These 18 Facts Prove Dr. Seuss was a Huge Influence in World War II

These 18 Facts Prove Dr. Seuss was a Huge Influence in World War II

Larry Holzwarth - January 30, 2019

These 18 Facts Prove Dr. Seuss was a Huge Influence in World War II
The film Gripes saw Private Snafu in charge, speaking in verse, and issuing two women, referred to as “dames” to every soldier. Youtube

16 Dr. Seuss used verse to narrate many of the movies he wrote for the army

Characters in the training films written by Dr. Seuss while serving in the army often spoke in verse, a trait which marked the characters of most of his children’s books after the war (before which several had been written in prose). In the film Gripes, both Private Snafu and the Technical Fairy speak in verse.
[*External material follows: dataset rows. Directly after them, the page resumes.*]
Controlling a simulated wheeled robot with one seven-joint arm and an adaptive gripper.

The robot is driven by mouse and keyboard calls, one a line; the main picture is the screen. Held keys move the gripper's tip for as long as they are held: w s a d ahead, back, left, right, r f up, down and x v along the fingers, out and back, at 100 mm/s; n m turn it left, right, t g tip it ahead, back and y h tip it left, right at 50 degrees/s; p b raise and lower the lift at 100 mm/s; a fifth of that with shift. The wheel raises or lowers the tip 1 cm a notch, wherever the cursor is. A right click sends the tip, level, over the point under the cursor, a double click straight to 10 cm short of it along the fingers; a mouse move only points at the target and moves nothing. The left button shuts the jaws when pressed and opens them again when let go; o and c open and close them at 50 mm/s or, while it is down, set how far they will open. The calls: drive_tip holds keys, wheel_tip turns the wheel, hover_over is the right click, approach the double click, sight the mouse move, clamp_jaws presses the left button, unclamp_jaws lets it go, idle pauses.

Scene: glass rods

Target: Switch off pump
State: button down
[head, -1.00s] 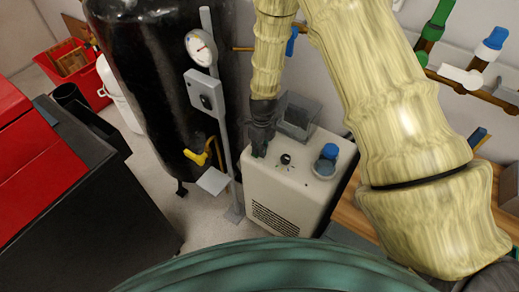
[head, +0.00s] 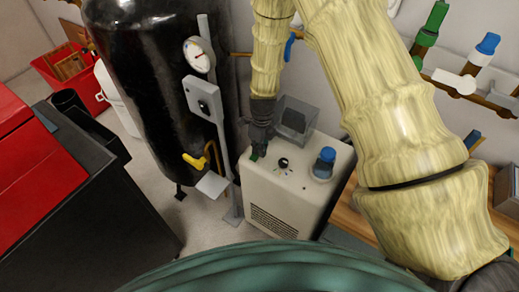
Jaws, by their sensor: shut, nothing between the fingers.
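A cream box (head: 290,207) with a vent grille on its front, which looks like the pump, stands on the floor at the middle. Its top carries a black dial knob (head: 283,162), a blue-capped bottle (head: 324,164) and a grey open tray (head: 296,118). A small dark green part, perhaps a switch (head: 255,156), shows at the top's left front corner. My gripper (head: 259,150) is shut and empty, pointing down right at this green part and partly hiding it. I cannot tell whether it touches it.
A black tank (head: 145,85) stands left of the box, with a post holding a gauge (head: 199,55) and a grey control box (head: 203,98) between them. A yellow-handled valve (head: 196,161) sits low there. Pipes with valves (head: 455,84) run along the wall at right.

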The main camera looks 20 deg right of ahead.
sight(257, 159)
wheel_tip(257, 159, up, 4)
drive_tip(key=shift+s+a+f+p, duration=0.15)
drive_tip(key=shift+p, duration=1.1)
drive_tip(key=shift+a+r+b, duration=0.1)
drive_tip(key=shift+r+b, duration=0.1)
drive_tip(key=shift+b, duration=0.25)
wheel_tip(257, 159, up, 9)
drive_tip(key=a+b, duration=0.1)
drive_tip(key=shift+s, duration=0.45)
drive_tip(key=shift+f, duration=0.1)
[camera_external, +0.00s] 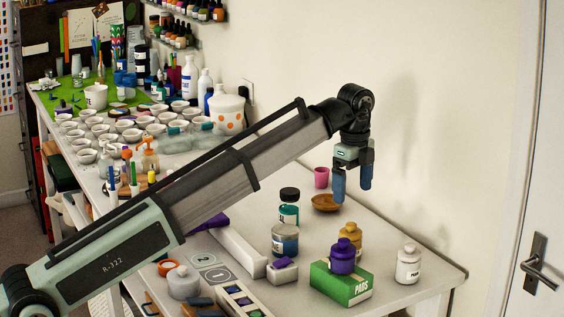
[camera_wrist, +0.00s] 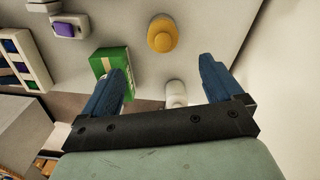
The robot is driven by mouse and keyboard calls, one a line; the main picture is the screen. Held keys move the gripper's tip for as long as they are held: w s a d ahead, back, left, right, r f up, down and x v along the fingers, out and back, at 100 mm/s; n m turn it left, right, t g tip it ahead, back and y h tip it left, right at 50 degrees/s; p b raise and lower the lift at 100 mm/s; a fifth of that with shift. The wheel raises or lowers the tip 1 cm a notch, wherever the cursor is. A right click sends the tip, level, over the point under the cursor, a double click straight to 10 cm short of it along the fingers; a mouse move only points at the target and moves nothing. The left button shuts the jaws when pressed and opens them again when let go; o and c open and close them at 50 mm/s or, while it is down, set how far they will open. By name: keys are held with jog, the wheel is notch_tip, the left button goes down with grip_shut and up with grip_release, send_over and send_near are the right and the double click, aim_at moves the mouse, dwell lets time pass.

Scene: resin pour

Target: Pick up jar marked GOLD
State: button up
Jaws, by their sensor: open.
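A gold-coloured jar (camera_external: 350,234) with a knobbed lid stands upright on the table, behind the green box; its label is too small to read. In the wrist view the gold-coloured jar (camera_wrist: 163,36) shows from above, beyond the fingertips and roughly midway between them. My gripper (camera_external: 352,194) is open and empty, with blue fingers pointing down, well above the table; its fingers also show in the wrist view (camera_wrist: 163,70). A purple jar (camera_external: 342,257) stands on the green PADS box (camera_external: 352,290), close to the gold-coloured jar.
A white jar (camera_external: 408,265) stands to the right. A teal-labelled jar (camera_external: 289,213), a blue-grey jar (camera_external: 285,241), a wooden bowl (camera_external: 325,203) and a pink cup (camera_external: 321,177) stand left and behind. The wall is close behind my gripper.

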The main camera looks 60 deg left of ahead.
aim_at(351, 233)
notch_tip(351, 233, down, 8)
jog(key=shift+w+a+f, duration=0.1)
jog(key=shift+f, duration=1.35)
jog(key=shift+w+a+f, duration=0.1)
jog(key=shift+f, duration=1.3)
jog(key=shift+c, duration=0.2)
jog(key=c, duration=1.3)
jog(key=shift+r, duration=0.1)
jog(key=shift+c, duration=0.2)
Snafu is engaged in a dreaded army task, KP (kitchen patrol, peeling potatoes, washing pots and pans, and the general grunt duties of working in a kitchen) when he says to the audience, “I joined this here army to join the fun. A-jabbin’ the Jap and a-huntin’ the Hun. And look at the job they handed to me; KP, KP, KP, and KP. The rhythms of the Cat and the Hat and others of Seuss’s later works were clearly apparent, and part of the means he used to make the films entertaining.

Free from the restraints of the censors, Dr. Seuss was also able to write stories which the animators built upon which would never have been deemed acceptable for civilian consumption under the Hays Code. Snafu is allowed to fantasize about an army with himself in charge, one in which each GI would be issued two “dames” in the film’s parlance, as well as be free from the work and discipline of army life. The animators drew the “dames” in revealing poses and costumes, with one before her makeup table dressed in a garter belt and little else. The good girls, depicted as the all-American girl next door, nonetheless demonstrated a healthy eagerness to accommodate the brave boys in uniform. For Dr. Seuss, it was a creative freedom which he had never had before, and would never enjoy again, and he made the most of it.